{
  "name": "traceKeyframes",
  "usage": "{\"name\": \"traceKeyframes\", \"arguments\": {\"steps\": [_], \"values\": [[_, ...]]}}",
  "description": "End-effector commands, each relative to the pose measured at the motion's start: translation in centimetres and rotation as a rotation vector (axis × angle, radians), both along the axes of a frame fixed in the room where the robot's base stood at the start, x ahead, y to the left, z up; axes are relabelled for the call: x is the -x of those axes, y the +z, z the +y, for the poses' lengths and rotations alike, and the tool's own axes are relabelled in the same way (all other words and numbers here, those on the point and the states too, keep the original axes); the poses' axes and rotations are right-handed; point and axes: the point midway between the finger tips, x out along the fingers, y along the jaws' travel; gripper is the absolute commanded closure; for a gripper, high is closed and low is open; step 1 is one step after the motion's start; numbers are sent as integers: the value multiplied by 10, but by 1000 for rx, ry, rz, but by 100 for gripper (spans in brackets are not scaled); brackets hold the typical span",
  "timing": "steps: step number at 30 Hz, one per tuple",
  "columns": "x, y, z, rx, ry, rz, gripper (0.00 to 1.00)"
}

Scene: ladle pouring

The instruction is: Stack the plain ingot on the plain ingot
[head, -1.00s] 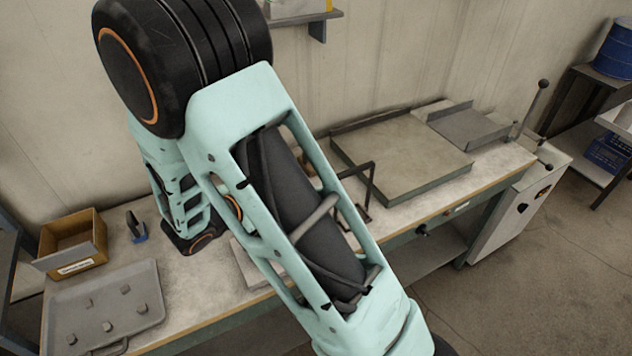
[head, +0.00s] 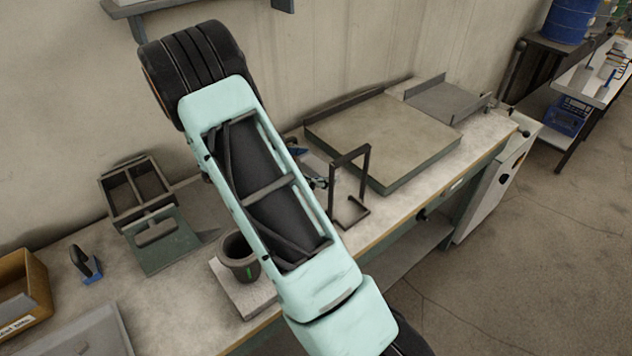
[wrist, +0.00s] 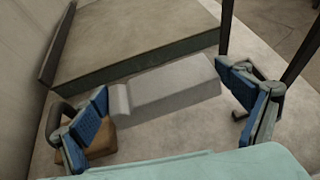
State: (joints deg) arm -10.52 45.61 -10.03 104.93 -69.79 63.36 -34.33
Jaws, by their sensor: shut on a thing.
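In the wrist view a plain grey ingot (wrist: 170,92) lies across the space between the two blue-padded fingertips of my gripper (wrist: 165,88), and my gripper is shut on it. In the head view my gripper (head: 308,167) is mostly hidden behind my arm, with blue finger parts showing beside the dark wire frame. A second plain ingot cannot be made out in either view.
The raised flat plate (head: 385,135) lies beyond the held ingot. A dark wire frame (head: 364,160) stands close to my gripper's right. A dark pot (head: 240,262), a twin-compartment holder (head: 150,240) and a blue-based tool (head: 88,268) stand to the left. A brown block (wrist: 98,143) is by the left finger.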

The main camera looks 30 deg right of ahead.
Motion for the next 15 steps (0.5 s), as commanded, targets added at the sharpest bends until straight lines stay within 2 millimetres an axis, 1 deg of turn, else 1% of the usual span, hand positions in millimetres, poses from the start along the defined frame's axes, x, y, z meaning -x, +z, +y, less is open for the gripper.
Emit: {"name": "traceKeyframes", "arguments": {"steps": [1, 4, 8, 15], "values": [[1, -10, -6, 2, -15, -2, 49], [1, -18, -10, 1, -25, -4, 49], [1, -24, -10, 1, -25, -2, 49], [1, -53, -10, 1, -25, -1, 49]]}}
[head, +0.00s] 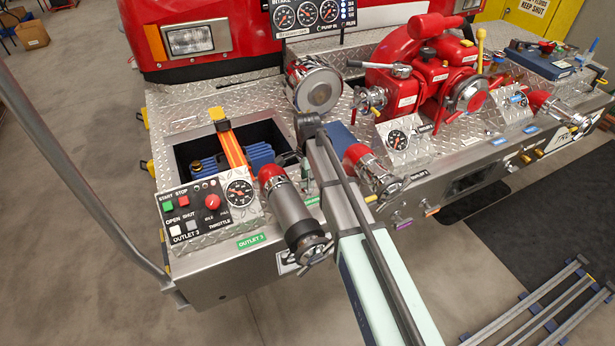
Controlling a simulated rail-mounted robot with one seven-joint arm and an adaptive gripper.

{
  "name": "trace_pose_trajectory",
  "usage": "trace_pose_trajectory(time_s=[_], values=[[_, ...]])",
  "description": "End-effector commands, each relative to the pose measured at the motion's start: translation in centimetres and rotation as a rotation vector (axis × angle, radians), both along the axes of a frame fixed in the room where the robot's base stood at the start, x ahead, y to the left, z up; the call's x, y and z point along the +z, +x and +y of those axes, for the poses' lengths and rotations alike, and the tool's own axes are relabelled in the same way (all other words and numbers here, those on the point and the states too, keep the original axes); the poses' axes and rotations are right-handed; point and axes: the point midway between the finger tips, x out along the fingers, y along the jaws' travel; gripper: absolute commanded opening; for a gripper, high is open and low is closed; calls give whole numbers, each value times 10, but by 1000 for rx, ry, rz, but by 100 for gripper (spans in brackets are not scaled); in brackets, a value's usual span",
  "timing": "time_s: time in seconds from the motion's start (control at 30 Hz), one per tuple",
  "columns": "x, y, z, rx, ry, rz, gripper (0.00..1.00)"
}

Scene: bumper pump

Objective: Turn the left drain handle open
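My arm reaches in from the bottom of the head view and crosses the bumper's front edge. Its dark far end (308,125) is over the deck, between the left opening and the round chrome cap. My gripper's fingers cannot be made out, nor whether they are open. Small fittings stick out under the bumper's front edge right of my arm: one purple-tipped (399,221) and one orange-tipped (431,211). I cannot tell whether either is the left drain handle; its label is unreadable, and my arm hides part of the bumper front.
A grey nozzle with a red collar (290,210) stands left of my arm, beside the control panel (190,212). A red-collared outlet (372,170) is close on the right. The red pump (425,80) stands farther back. A grey rail (85,190) crosses the left side.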

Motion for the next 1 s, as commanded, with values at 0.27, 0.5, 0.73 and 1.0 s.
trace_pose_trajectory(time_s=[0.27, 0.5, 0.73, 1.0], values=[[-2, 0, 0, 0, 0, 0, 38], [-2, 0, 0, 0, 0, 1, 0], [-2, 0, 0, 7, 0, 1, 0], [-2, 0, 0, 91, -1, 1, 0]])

Task directions:
Take the listing above and print it exactly, apart from the pictures.

Reply:
{
  "name": "traceKeyframes",
  "usage": "{\"name\": \"traceKeyframes\", \"arguments\": {\"steps\": [_], \"values\": [[_, ...]]}}",
  "description": "End-effector commands, each relative to the pose measured at the motion's start: translation in centimetres and rotation as a rotation vector (axis × angle, radians), both along the axes of a frame fixed in the room where the robot's base stood at the start, x ahead, y to the left, z up; axes are relabelled for the call: x is the -x of those axes, y the +z, z the +y, for the poses' lengths and rotations alike, and the tool's own axes are relabelled in the same way (all other words and numbers here, those on the point and the states too, keep the original axes); the poses' axes and rotations are right-handed; point and axes: the point midway between the finger tips, x out along the fingers, y along the jaws' travel; gripper is the absolute commanded closure; for a gripper, high is closed and low is open; step 1 is one step after the motion's start; numbers are sent as integers: the value multiplied by 10, but by 1000 for rx, ry, rz, but by 100 for gripper (spans in brackets are not scaled); brackets hold the typical span",
  "timing": "steps: step number at 30 Hz, one per tuple",
  "columns": "x, y, z, rx, ry, rz, gripper (0.00 to 1.00)"
}

Scene: ladle pouring

The instruction is: Stack the plain ingot on the plain ingot
[head, -1.00s] 
[head, +0.00s] 
[wrist, +0.00s] 
State: (joints deg) arm -10.52 45.61 -10.03 104.93 -69.79 63.36 -34.33
Jaws, by their sensor: shut on a thing.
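In the wrist view a plain grey ingot (wrist: 170,92) lies across the space between the two blue-padded fingertips of my gripper (wrist: 165,88), and my gripper is shut on it. In the head view my gripper (head: 308,167) is mostly hidden behind my arm, with blue finger parts showing beside the dark wire frame. A second plain ingot cannot be made out in either view.
The raised flat plate (head: 385,135) lies beyond the held ingot. A dark wire frame (head: 364,160) stands close to my gripper's right. A dark pot (head: 240,262), a twin-compartment holder (head: 150,240) and a blue-based tool (head: 88,268) stand to the left. A brown block (wrist: 98,143) is by the left finger.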

The main camera looks 30 deg right of ahead.
Motion for the next 15 steps (0.5 s), as commanded, targets added at the sharpest bends until straight lines stay within 2 millimetres an axis, 1 deg of turn, else 1% of the usual span, hand positions in millimetres, poses from the start along the defined frame's axes, x, y, z meaning -x, +z, +y, less is open for the gripper.
Emit: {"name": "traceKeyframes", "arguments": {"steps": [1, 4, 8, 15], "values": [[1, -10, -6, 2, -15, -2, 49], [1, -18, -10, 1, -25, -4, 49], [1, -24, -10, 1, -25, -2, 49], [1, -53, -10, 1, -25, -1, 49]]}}
[head, +0.00s] 
Controlling a simulated rail-mounted robot with one seven-joint arm and an adaptive gripper.

{
  "name": "trace_pose_trajectory",
  "usage": "trace_pose_trajectory(time_s=[_], values=[[_, ...]])",
  "description": "End-effector commands, each relative to the pose measured at the motion's start: translation in centimetres and rotation as a rotation vector (axis × angle, radians), both along the axes of a frame fixed in the room where the robot's base stood at the start, x ahead, y to the left, z up; the call's x, y and z point along the +z, +x and +y of those axes, for the poses' lengths and rotations alike, and the tool's own axes are relabelled in the same way (all other words and numbers here, those on the point and the states too, keep the original axes); the poses' axes and rotations are right-handed; point and axes: the point midway between the finger tips, x out along the fingers, y along the jaws' travel; gripper: absolute commanded opening; for a gripper, high is open and low is closed; calls give whole numbers, each value times 10, but by 1000 for rx, ry, rz, but by 100 for gripper (spans in brackets are not scaled); in brackets, a value's usual span",
  "timing": "time_s: time in seconds from the motion's start (control at 30 Hz), one per tuple",
  "columns": "x, y, z, rx, ry, rz, gripper (0.00..1.00)"
}

Scene: bumper pump

Objective: Turn the left drain handle open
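My arm reaches in from the bottom of the head view and crosses the bumper's front edge. Its dark far end (308,125) is over the deck, between the left opening and the round chrome cap. My gripper's fingers cannot be made out, nor whether they are open. Small fittings stick out under the bumper's front edge right of my arm: one purple-tipped (399,221) and one orange-tipped (431,211). I cannot tell whether either is the left drain handle; its label is unreadable, and my arm hides part of the bumper front.
A grey nozzle with a red collar (290,210) stands left of my arm, beside the control panel (190,212). A red-collared outlet (372,170) is close on the right. The red pump (425,80) stands farther back. A grey rail (85,190) crosses the left side.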

Motion for the next 1 s, as commanded, with values at 0.27, 0.5, 0.73 and 1.0 s.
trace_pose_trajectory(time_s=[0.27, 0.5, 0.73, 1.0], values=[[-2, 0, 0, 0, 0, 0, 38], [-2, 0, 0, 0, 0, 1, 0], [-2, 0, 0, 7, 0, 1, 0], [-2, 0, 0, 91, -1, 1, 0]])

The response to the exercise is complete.